The Jeep Wrangler isn’t just an off-roading American icon, it’s an amazingly popular SUV. Buyers regularly trade in muscle cars for it, and the new diesel and upcoming plug-in hybrid versions will surely add to its popularity. But the Wrangler’s star status also makes its shortcomings that much more apparent. The truth is, the Jeep Wrangler has several safety issues. And we’re not just talking about the “death wobble.”
What are the Jeep Wrangler’s safety ratings?
Overall, it is true that SUVs have gotten safer over the years. However, the same can’t be necessarily said of the Wrangler. That’s because neither the IIHS or NHTSA has crash-tested the latest JL-gen Wrangler. Even a year after its release, as The Drive reported, no US safety agency has crash-tested it. Which makes discussing the Wrangler’s safety ratings difficult.
Here’s what we do know. The IIHS ranked the previous-gen Wrangler’s headlights and side-impact results as “poor”. The 2-door also had “marginal” small front-overlap results, but “good” moderate front-overlap results. But the real trouble was in rollover testing. The NHTSA gave the Wrangler a 27.9% chance of rolling over—the second-worst result. A rollover test was the only test the NHTSA performed on the new Wrangler: 3 out of 5 stars.
Safety agencies outside the US, however, have tested the latest Wrangler. And the results are, to put it mildly, worrying. Both Europe’s NCAP and Australia’s ANCAP gave the JL Wrangler 1 star out of 5. To put that into context, although regional NCAP results don’t necessarily scale, that places the Wrangler just above a truck without airbags.
Both NCAP and ANCAP found significant chances for drivers and passengers to be injured in crashes. The Wrangler also doesn’t have many standard passive safety systems, such as automatic emergency braking or lane-keep assist. Both agencies also found the Wrangler to be particularly poor at pedestrian safety—something which the US doesn’t test. And again, the Wrangler had a high chance for rollover.
Interestingly, both NCAP and ANCAP gave the Wrangler high marks for side-impact crashes. Ironically, that’s actually one safety category the Wrangler doesn’t have to be tested-for in the US. Because the Wrangler’s doors are removable, it’s excluded from side-impact testing.
What makes the Jeep Wrangler potentially unsafe?
The Jeep Wrangler’s doors are part of the reason why the SUV has such poor safety ratings. But that’s also the reason why it’s so good off-road.
The Wrangler comes with big tires and wheels and a tall ride height. Many owners also modify their SUVs with lift kits, improved off-road shocks, and stronger axles. These features and ease of modification are what make the Wrangler a beloved overlander. But a tall vehicle has a high center-of-gravity, which is why it rolls over easily. And beefing up the axles, tires, and suspension, without strengthening other components, is what causes the “death wobble.”

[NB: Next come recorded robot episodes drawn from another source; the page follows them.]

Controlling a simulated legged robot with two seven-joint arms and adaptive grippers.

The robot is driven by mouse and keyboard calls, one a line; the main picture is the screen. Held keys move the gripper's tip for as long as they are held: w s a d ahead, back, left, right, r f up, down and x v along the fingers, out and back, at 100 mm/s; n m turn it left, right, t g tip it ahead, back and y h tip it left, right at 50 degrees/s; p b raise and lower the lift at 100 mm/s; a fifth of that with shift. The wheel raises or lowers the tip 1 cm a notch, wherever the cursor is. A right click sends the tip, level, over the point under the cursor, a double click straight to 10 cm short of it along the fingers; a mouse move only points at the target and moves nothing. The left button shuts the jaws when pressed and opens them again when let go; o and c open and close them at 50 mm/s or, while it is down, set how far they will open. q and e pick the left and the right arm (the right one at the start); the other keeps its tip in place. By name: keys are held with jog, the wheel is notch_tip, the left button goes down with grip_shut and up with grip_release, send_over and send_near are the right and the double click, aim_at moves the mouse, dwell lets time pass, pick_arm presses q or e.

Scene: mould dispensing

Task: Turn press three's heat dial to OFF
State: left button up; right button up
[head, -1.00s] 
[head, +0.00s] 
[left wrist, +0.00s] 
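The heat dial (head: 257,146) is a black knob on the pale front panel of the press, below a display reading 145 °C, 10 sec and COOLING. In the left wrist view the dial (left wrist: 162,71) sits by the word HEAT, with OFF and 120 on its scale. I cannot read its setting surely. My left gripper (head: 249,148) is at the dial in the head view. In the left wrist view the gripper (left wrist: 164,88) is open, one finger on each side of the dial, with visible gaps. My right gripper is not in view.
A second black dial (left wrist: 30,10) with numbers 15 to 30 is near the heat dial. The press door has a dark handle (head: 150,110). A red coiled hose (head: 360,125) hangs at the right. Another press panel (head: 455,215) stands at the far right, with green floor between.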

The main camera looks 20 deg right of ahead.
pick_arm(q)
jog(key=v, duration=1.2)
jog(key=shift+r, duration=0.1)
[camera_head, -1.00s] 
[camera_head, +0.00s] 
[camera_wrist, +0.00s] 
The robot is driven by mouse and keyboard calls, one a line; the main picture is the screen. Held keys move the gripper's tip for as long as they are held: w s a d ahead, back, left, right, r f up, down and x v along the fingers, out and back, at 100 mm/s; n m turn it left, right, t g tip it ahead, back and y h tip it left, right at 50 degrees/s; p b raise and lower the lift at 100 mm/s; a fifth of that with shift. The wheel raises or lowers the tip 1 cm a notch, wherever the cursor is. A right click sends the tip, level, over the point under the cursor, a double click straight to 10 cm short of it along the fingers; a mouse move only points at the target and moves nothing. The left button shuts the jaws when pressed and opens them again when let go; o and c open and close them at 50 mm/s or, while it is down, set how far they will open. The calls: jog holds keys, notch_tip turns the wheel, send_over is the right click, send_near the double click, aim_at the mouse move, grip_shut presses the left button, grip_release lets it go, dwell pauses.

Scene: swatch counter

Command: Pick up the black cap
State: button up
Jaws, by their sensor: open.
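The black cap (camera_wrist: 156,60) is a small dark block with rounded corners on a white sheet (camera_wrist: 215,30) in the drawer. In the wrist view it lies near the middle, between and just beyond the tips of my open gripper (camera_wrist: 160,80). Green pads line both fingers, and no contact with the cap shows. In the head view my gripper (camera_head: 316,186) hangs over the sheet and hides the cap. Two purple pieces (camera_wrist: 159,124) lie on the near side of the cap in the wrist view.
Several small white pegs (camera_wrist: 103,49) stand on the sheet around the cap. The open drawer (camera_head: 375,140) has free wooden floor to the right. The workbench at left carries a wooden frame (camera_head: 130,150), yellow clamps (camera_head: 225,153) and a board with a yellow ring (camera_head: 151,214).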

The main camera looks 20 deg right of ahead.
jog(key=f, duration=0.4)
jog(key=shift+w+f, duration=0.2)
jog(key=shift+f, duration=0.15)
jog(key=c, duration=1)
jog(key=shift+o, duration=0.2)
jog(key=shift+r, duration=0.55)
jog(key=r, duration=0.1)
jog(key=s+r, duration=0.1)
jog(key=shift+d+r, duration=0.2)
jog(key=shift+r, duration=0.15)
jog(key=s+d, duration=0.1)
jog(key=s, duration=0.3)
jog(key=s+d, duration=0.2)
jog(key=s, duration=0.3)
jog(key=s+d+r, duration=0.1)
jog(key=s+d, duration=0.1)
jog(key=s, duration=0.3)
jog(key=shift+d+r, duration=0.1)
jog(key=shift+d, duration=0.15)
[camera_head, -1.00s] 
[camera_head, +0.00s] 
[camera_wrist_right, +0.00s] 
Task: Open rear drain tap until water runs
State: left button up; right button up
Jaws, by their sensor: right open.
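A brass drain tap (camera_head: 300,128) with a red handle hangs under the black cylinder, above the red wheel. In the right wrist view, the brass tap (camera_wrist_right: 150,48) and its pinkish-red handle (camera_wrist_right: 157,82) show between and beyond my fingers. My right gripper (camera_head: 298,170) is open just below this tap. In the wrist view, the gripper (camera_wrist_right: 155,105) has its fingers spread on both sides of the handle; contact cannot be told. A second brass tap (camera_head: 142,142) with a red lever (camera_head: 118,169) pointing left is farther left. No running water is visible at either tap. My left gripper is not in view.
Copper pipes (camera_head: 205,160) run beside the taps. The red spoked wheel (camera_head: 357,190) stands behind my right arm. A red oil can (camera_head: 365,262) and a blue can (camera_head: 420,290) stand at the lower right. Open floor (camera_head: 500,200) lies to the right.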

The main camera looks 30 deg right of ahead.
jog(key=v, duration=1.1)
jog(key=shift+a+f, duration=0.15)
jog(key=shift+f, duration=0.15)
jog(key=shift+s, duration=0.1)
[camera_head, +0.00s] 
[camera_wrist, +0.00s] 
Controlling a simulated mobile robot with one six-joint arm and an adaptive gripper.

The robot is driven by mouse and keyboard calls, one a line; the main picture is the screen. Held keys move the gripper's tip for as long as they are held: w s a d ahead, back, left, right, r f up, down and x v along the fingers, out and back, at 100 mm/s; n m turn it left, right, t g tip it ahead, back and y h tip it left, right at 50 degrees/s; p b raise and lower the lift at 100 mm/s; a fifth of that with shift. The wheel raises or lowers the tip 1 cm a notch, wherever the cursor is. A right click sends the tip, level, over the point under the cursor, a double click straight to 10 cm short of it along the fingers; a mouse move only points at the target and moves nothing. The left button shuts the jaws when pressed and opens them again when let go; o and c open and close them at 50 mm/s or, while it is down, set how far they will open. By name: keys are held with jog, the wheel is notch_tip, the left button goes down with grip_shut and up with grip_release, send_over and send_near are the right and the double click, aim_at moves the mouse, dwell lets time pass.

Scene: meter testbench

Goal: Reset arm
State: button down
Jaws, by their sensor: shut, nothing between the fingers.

The removable doors and roof add to the rock-crawling experience with the Wrangler. It also makes rollover and side-impact protection less than ideal. But some Wrangler owners may not care. In fact, arguably, the very things that make the Wrangler rate poor for safety are what make it so attractive.
And does it matter?
The reason why classic pickups and SUVs are so popular today is because they lack certain safety features. Without certain crash structures, their roof pillars are thinner, which makes visibility better. This also makes these vehicles simpler, lighter, and lighter-looking. And owners of these vehicles are clearly OK with their safety limitations.
So, if you’re considering buying a Wrangler, this is a choice you have to make. Either you accept the safety concerns being tied to the off-road benefits, or you don’t.
What are some alternatives with better safety ratings?
That being said, it is possible to buy off-road vehicles that are safer than the Wrangler. One, in fact, is the Wrangler-based pickup, the Gladiator. Yes, it still has the Wrangler’s issues with the removable doors and roof, but at least the NHTSA has tested it. Overall, the Gladiator received a frontal rating of 4 out of 5 stars. In addition, although it matched the Wrangler’s rollover rating, the Gladiator’s rollover risk is slightly lower, at 26.7%.
Another off-road SUV option is the Toyota 4Runner TRD Pro. Although it also received a “marginal” rating in the small front overlap test, the 4Runner overall out-performed the Wrangler in crash tests. It also has a lower risk of rollover. In addition, the 4Runner has finally received several important safety features in its recent update.
Finally, if buyers don’t mind moving away from SUVs and into a pickup, there is the Ram 1500-based AEV Recruit. Like the Wrangler, the Recruit is set-up for rock-crawling and conquering dirt roads. However, it’s potentially much safer. The Ram 1500 is the only full-size pickup to be an IIHS Top Safety Pick+. And AEV’s modifications leave the original safety features intact.